(Raw records):
"""

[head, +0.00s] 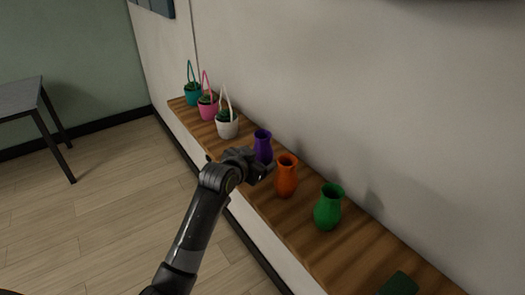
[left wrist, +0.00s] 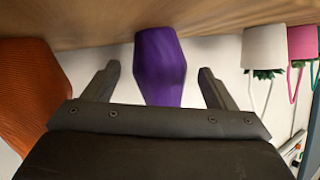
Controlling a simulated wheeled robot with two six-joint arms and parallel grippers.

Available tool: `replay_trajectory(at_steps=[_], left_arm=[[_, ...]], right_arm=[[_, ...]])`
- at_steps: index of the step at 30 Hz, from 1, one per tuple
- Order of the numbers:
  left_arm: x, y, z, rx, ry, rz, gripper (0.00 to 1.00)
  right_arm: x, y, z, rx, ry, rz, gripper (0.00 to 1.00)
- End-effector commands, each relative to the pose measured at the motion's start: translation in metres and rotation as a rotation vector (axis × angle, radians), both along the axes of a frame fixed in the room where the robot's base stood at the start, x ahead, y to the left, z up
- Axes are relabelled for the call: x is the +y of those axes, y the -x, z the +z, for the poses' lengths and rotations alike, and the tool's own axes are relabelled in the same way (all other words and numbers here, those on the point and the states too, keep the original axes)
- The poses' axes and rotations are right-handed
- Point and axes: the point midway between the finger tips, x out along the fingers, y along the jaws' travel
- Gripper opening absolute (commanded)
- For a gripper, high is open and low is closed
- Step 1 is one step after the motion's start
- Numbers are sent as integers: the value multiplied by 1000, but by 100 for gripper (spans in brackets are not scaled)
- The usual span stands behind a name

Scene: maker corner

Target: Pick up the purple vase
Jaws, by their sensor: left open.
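The purple vase (head: 263,146) stands upright on a wooden shelf (head: 347,251) along the wall, between the orange vase and the white basket. My left gripper (head: 262,170) is at the vase in the head view and hides its lower part. In the left wrist view the gripper (left wrist: 157,82) is open. The purple vase (left wrist: 160,68) shows between its two fingers, with a gap on each side. The picture there is upside down, with the shelf at the top. My right gripper is not in view.
An orange vase (head: 286,176) stands close beside the purple one, then a green vase (head: 328,208). White (head: 227,124), pink (head: 208,107) and teal (head: 192,93) handled plant pots stand on the other side. A table (head: 22,97) is at the left. Open floor lies before the shelf.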

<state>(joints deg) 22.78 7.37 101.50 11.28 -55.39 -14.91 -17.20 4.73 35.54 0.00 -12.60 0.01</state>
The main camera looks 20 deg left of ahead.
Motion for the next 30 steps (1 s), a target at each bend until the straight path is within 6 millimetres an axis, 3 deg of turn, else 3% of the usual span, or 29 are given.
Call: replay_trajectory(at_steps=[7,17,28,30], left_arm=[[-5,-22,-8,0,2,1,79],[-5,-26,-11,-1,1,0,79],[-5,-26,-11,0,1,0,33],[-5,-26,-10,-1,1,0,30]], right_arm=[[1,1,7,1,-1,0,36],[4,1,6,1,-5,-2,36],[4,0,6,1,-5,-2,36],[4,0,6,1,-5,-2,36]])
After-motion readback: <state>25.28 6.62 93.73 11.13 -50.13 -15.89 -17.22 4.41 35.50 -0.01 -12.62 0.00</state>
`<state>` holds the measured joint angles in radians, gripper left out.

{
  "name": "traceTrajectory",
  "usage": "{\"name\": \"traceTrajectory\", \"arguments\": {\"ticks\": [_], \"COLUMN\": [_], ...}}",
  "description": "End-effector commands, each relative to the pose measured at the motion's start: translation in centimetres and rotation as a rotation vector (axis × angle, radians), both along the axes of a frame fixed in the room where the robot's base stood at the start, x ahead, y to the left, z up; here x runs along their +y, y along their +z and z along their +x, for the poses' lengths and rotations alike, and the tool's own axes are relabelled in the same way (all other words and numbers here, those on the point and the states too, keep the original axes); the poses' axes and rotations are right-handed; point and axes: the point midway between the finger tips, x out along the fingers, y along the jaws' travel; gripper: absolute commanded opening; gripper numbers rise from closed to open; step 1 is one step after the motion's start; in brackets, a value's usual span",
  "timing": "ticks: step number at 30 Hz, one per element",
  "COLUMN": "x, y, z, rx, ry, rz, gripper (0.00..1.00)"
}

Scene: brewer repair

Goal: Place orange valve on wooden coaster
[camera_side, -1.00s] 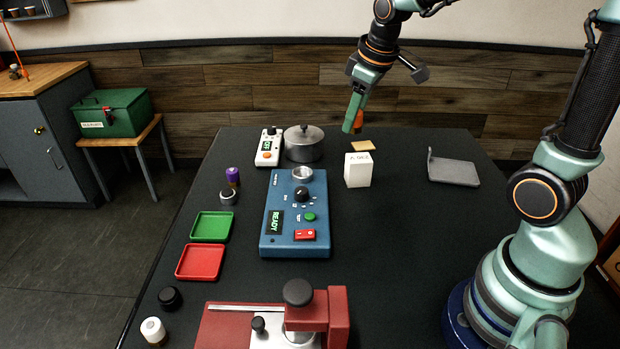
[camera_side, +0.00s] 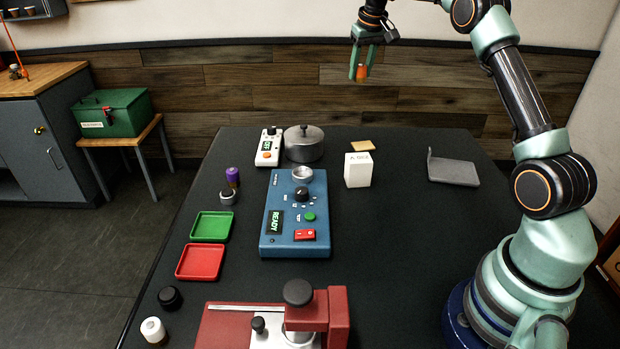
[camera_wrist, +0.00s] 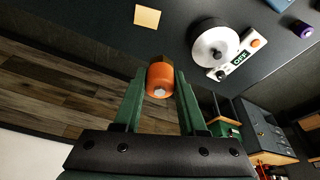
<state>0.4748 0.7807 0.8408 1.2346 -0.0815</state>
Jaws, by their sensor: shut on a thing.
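The orange valve (camera_side: 361,73) is held between the fingers of my gripper (camera_side: 362,66), high above the far edge of the table. In the wrist view the valve (camera_wrist: 160,80) sits between the two green fingertips of my gripper (camera_wrist: 158,88), its pale end toward the camera. The wooden coaster (camera_side: 363,146) is a small tan square lying flat on the table near its far edge, well below the gripper. It also shows in the wrist view (camera_wrist: 147,16), apart from the valve. Nothing is seen on it.
A white box (camera_side: 358,170) stands just in front of the coaster. A lidded metal pot (camera_side: 304,143) and a white meter (camera_side: 268,147) stand to the left. A grey bracket (camera_side: 453,168) lies to the right. The table between coaster and bracket is clear.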

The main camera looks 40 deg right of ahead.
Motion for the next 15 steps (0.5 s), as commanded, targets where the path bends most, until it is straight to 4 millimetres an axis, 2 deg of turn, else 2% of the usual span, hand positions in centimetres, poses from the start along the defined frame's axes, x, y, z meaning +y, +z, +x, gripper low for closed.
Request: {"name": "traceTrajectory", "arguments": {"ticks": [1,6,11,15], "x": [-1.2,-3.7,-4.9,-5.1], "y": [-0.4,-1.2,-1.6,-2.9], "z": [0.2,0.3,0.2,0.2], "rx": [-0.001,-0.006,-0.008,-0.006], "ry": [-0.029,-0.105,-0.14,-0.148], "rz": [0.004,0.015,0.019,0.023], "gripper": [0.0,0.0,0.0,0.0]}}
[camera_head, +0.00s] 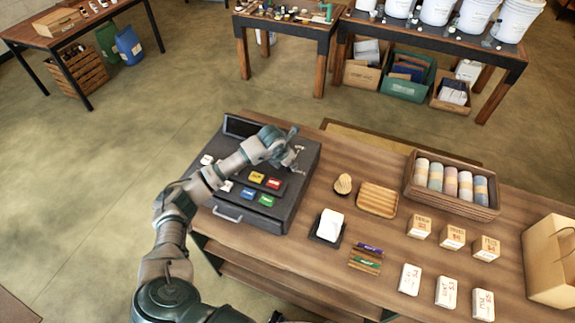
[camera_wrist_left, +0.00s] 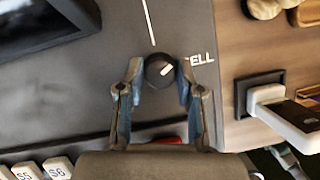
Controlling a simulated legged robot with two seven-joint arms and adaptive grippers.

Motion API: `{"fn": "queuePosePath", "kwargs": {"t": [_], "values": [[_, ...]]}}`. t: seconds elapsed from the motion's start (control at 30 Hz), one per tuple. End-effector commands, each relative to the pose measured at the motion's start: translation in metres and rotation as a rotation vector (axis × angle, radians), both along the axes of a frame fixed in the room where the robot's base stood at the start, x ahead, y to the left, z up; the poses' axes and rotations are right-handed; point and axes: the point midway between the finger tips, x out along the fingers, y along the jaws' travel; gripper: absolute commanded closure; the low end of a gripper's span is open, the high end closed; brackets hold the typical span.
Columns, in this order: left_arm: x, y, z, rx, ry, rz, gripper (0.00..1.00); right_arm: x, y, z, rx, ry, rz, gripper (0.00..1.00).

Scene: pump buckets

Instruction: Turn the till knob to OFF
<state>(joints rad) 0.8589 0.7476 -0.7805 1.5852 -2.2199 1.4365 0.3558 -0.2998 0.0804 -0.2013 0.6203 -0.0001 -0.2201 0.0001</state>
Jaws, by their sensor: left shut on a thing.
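The dark till (camera_head: 265,205) stands at the left end of the wooden counter. Its round black knob (camera_wrist_left: 159,70) shows in the left wrist view with a white pointer mark slanting up to the right, towards white lettering that reads "ELL". A thin white line runs up from the knob on the till's top. My left gripper (camera_head: 291,158) reaches over the till's back right part; in the left wrist view its two fingers (camera_wrist_left: 160,76) are shut on the knob, one on each side. In the head view the gripper hides the knob.
Coloured keys (camera_head: 257,178) and white keys (camera_wrist_left: 40,170) sit on the till, near a screen (camera_head: 241,127). A card reader (camera_head: 330,225), a wooden tray (camera_head: 377,200) and a basket of rolls (camera_head: 451,187) stand to the right.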

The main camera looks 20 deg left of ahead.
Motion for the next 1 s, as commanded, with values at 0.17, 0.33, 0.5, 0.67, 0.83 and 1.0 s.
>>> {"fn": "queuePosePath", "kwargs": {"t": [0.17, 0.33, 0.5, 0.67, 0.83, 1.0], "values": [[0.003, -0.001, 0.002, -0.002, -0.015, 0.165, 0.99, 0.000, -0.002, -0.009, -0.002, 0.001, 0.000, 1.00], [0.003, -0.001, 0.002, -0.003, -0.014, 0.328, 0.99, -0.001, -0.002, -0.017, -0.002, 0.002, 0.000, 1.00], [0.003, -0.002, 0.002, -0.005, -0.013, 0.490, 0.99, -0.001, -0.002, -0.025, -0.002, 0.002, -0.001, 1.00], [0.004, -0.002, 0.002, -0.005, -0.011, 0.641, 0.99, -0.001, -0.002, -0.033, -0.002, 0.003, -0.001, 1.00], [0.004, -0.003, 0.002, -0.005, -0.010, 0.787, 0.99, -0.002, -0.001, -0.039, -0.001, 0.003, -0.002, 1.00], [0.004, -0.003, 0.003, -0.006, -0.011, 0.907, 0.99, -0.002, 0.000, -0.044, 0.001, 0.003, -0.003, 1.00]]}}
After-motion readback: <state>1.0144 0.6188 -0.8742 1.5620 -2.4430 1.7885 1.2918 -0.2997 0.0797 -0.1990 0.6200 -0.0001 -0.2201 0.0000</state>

"""

(The request): Restate the data word for word from its first line through the line with "right_arm: x, y, z, rx, ry, rz, gripper (0.00 to", leaving out any picture along the way.

(Reply):
[head, +0.00s] 
[left wrist, +0.00s] 
Controlling a simulated wheeled robot with two six-joint arms and parallel grippers.

Available tool: `replay_trajectory(at_steps=[_], left_arm=[[_, ...]], right_arm=[[_, ...]])`
- at_steps: index of the step at 30 Hz, from 1, one per tuple
- Order of the numbers:
  left_arm: x, y, z, rx, ry, rz, gripper (0.00 to 1.00)
  right_arm: x, y, z, rx, ry, rz, gripper (0.00 to 1.00)

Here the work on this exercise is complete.